By default, embeddings are normalized to unit length (suitable for cosine similarity):

# Default: normalized embeddings
embedder = SentenceTransformerEmbedder(
"sentence-transformers/all-MiniLM-L6-v2",
normalize_embeddings=True # Default
)

# Disable normalization if needed
embedder = SentenceTransformerEmbedder(
"sentence-transformers/all-MiniLM-L6-v2",
normalize_embeddings=False
)

Thread safety

The SentenceTransformerEmbedder is thread-safe:

  • Model loading is lazy and uses double-checked locking
  • GPU access is protected by a lock to prevent concurrent operations
  • Safe to use in async contexts with asyncio.to_thread() (which embed_async() uses internally)

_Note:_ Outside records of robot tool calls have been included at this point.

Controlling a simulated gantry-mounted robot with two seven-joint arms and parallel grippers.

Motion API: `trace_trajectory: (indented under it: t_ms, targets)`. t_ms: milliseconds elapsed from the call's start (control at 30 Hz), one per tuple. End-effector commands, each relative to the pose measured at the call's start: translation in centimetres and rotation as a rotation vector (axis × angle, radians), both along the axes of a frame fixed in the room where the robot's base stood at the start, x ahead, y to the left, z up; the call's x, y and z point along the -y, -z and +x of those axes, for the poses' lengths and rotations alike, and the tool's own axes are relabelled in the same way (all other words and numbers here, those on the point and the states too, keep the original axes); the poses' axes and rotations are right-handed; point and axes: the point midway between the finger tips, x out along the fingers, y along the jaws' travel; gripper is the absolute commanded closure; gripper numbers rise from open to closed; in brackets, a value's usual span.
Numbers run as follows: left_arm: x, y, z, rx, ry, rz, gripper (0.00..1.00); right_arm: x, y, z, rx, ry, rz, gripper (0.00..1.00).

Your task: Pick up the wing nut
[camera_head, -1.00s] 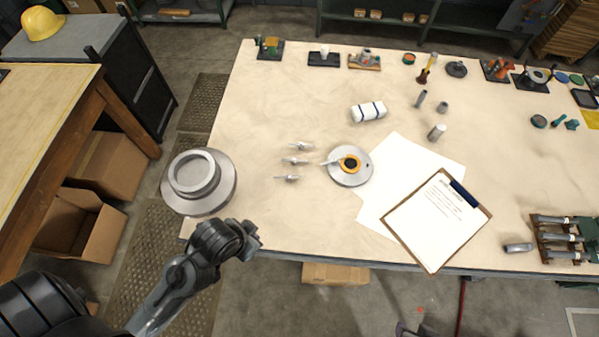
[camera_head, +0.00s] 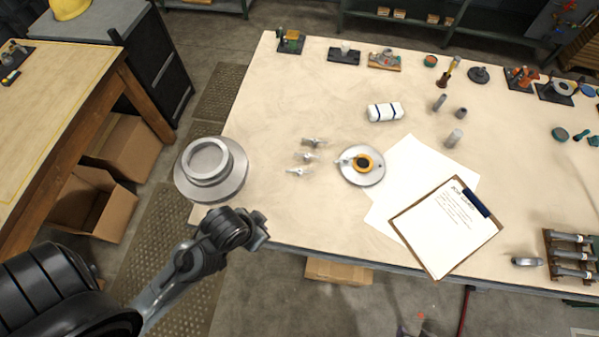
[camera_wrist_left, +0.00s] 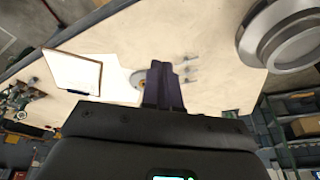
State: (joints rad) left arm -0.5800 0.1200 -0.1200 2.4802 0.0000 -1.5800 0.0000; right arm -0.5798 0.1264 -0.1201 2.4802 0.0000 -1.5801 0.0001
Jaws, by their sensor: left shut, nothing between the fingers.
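Three small silvery wing nuts lie in a short column on the table: the far one (camera_head: 314,142), the middle one (camera_head: 305,156) and the near one (camera_head: 299,171). They also show small and blurred in the left wrist view, beside the fingers (camera_wrist_left: 190,69). My left gripper (camera_head: 263,229) is shut and empty near the table's front left edge, nearer the front than the wing nuts and left of them. Its closed fingers show in the left wrist view (camera_wrist_left: 165,68). My right gripper is not in view.
A large grey round casing (camera_head: 232,183) sits at the table's left corner. A metal disc (camera_head: 375,178) with an orange and black ring lies right of the wing nuts. Paper (camera_head: 412,155) and a clipboard (camera_head: 440,235) lie further right. The table behind the wing nuts is clear.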

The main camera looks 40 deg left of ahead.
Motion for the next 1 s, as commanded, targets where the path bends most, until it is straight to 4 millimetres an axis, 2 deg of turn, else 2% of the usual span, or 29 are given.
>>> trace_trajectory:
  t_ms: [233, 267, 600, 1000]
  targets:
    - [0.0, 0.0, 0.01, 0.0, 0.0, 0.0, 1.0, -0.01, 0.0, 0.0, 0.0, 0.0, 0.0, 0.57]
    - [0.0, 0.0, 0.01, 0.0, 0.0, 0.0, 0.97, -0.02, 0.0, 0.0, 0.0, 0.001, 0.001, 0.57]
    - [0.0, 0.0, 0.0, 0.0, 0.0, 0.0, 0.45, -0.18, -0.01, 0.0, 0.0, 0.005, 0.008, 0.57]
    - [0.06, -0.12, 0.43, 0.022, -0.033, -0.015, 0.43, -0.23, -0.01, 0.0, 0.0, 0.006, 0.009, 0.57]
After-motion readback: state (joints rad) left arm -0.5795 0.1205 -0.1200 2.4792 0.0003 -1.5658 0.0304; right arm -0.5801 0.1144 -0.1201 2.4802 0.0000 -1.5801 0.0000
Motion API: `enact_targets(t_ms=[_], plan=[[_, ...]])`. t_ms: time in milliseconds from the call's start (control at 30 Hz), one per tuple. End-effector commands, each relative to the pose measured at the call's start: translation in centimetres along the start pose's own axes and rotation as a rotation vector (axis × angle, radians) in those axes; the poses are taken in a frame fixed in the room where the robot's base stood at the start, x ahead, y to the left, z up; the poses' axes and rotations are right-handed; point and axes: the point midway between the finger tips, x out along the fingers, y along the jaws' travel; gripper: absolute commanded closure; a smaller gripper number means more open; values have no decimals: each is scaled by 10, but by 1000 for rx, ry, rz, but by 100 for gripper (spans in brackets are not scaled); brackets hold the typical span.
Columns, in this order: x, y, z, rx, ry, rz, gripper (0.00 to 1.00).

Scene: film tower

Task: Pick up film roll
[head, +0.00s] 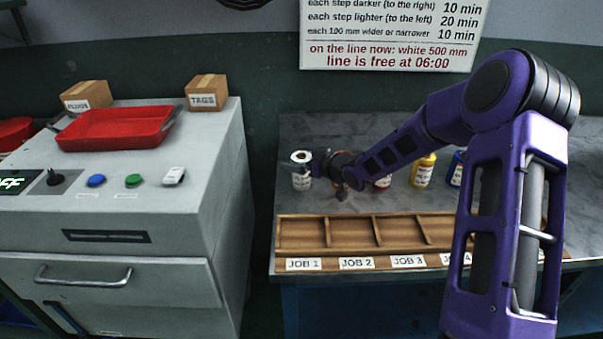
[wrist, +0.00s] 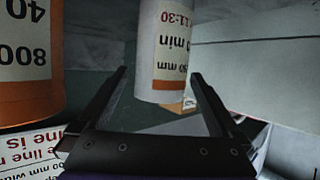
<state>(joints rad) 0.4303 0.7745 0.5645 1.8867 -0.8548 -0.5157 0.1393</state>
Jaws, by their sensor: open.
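A white film roll (head: 301,181) with a printed label stands upright at the left end of the row on the grey bench. In the wrist view a white roll (wrist: 164,45) with red and black print shows upside down, just beyond and between my fingertips. My gripper (head: 315,168) is right beside the white roll, with its fingers pointing left toward it. In the wrist view my gripper (wrist: 160,73) is open, and no grip on the roll shows. An orange-and-white roll (wrist: 28,60) is close on the left there; in the head view my gripper mostly hides it.
Red (head: 382,182), yellow (head: 423,171) and blue (head: 457,169) rolls stand farther right, partly behind my arm. A wooden tray (head: 300,220) with empty job compartments lies in front. A grey machine (head: 215,170) with a red tray (head: 118,127) stands left.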

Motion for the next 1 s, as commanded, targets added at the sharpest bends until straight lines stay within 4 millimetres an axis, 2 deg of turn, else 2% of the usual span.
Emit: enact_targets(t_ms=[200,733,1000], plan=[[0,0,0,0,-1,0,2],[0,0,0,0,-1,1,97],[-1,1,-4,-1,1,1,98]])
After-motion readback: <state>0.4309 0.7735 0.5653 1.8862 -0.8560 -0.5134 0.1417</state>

Performance considerations

Model caching

The model is loaded only once per embedder instance and cached in memory:

# Good: Reuse the same embedder instance
embedder = SentenceTransformerEmbedder("sentence-transformers/all-MiniLM-L6-v2")

for text in texts:
embedding = embedder.embed(text) # Model loaded only once

# Avoid: Creating new embedder instances repeatedly
for text in texts:
embedder = SentenceTransformerEmbedder("sentence-transformers/all-MiniLM-L6-v2")
embedding = embedder.embed(text) # Model loaded every time!

Batch processing

For better performance when embedding many texts, use async processing with asyncio.gather():

# Process many texts in parallel (with thread pool)
async def embed_all(texts: list[str]):
return await asyncio.gather(
*(embedder.embed_async(text) for text in texts)
)

embeddings = asyncio.run(embed_all(texts))

GPU usage

The embedder automatically uses GPU if available. To specify a device:

# Use specific GPU
embedder = SentenceTransformerEmbedder(
"sentence-transformers/all-MiniLM-L6-v2",
device="cuda:0"
)

# Force CPU
embedder = SentenceTransformerEmbedder(
"sentence-transformers/all-MiniLM-L6-v2",
device="cpu"
)

Note: Device selection is not currently exposed in the public API but can be added if needed.